ENTRIES.
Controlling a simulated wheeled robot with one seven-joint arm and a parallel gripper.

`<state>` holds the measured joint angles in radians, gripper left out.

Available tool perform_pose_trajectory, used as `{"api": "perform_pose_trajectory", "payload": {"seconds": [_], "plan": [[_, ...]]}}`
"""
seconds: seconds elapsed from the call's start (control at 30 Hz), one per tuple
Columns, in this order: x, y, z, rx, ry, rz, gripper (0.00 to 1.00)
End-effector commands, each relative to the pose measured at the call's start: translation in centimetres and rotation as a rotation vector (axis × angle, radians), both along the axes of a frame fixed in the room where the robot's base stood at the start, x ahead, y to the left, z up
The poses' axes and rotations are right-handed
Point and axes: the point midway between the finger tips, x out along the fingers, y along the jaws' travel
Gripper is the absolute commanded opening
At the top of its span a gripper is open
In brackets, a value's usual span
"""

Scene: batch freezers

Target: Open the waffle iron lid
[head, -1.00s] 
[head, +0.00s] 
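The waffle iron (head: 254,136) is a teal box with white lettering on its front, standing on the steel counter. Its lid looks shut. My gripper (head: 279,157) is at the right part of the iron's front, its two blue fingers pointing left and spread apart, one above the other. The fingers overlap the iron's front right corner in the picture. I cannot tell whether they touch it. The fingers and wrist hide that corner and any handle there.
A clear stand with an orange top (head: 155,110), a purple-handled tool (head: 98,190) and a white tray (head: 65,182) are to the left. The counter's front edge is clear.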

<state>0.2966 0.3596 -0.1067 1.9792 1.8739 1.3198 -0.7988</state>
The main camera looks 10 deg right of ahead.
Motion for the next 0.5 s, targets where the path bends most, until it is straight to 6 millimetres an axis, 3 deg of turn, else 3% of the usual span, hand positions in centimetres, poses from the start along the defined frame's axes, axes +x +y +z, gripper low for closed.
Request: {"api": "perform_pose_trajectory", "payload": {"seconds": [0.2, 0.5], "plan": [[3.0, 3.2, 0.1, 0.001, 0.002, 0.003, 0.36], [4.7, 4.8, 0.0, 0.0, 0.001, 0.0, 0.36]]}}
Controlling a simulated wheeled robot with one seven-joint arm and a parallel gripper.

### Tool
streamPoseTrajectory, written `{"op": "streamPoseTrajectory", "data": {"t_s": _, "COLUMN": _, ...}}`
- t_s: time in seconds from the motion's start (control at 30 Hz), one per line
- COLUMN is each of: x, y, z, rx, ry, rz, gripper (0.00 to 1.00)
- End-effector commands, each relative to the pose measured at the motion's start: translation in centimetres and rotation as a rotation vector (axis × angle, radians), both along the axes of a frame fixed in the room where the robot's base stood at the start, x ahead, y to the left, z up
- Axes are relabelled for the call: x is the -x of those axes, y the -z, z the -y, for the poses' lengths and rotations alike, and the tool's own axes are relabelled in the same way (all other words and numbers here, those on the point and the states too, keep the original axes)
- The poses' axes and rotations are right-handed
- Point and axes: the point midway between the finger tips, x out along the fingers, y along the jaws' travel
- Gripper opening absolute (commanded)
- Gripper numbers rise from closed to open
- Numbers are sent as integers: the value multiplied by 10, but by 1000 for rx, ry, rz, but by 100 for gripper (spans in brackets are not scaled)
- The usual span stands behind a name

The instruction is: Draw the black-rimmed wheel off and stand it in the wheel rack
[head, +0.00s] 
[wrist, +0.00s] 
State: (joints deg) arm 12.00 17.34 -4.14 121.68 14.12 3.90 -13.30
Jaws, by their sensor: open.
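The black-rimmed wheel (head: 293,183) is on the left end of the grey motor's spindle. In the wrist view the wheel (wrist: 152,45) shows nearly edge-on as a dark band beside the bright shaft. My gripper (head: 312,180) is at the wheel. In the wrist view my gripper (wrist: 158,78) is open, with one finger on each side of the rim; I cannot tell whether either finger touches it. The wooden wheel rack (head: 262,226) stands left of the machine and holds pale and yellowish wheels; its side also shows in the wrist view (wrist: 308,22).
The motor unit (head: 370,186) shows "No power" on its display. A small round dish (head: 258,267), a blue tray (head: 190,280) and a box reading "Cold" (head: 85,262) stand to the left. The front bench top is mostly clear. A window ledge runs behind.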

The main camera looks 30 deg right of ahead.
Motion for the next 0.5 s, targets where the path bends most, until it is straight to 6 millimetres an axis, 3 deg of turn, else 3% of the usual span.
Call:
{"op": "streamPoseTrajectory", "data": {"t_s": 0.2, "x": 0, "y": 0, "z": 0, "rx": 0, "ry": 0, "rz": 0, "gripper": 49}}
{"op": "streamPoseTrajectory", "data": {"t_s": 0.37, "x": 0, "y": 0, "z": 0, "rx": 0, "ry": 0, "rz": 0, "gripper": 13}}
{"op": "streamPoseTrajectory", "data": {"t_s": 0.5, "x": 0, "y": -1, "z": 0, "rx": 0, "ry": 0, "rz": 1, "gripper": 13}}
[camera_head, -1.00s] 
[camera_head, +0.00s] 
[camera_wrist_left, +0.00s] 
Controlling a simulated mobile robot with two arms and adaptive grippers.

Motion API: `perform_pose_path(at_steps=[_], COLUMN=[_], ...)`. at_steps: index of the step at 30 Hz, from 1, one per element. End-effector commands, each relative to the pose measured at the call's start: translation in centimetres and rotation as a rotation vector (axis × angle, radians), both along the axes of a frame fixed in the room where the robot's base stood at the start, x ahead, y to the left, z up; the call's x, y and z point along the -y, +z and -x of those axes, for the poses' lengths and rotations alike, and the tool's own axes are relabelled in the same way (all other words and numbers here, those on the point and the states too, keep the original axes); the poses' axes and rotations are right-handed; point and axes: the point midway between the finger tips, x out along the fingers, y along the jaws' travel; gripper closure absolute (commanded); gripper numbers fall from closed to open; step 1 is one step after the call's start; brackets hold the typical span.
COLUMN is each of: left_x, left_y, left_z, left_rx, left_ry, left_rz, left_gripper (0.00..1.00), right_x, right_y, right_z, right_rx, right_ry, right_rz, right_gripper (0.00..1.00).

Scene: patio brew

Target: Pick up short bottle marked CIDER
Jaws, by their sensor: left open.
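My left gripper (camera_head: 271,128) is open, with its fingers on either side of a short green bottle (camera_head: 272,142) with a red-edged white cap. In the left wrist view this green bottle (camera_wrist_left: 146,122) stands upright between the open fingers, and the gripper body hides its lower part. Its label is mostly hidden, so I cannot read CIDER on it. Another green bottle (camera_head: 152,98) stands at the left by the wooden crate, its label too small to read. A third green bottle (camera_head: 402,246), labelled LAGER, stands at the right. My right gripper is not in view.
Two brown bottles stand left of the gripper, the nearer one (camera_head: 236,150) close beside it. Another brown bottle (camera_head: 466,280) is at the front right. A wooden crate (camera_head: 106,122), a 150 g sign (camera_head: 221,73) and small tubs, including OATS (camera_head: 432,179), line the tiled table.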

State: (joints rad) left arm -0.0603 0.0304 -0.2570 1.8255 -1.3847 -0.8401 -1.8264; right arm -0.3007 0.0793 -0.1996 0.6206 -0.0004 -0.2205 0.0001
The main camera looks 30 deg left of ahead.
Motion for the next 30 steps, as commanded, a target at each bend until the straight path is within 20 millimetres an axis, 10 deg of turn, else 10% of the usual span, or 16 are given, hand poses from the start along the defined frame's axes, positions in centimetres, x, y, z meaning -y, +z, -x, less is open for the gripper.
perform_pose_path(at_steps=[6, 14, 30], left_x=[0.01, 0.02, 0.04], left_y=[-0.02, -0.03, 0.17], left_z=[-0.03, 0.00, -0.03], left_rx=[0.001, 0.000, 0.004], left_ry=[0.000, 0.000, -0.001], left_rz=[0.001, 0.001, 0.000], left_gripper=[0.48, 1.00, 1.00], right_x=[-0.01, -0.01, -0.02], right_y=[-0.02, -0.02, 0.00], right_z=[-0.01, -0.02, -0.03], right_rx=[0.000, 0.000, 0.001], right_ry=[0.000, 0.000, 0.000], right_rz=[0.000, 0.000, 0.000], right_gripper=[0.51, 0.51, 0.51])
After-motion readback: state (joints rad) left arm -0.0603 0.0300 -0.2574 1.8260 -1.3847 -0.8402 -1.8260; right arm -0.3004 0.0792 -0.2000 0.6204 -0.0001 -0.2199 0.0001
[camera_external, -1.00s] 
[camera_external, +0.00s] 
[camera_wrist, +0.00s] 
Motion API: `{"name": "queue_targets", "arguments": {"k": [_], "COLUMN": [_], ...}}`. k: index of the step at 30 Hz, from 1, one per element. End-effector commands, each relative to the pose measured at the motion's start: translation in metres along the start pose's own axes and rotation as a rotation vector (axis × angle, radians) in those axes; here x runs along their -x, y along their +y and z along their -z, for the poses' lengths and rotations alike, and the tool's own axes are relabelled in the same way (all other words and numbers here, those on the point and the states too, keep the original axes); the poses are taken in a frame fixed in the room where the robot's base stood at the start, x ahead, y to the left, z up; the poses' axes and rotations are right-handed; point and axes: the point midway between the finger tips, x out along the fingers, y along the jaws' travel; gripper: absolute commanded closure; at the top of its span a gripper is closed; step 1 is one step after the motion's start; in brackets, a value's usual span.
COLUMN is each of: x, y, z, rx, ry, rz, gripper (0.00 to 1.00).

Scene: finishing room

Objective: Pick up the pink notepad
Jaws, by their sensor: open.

WHAT YOU WILL DO. From the records above, transcribe without alteration every line from the one with "[camera_external, -1.00s]" to the one with "[camera_wrist, +0.00s]", inclusive.

ANSWER TO THE EXERCISE.
[camera_external, -1.00s] 
[camera_external, +0.00s] 
[camera_wrist, +0.00s] 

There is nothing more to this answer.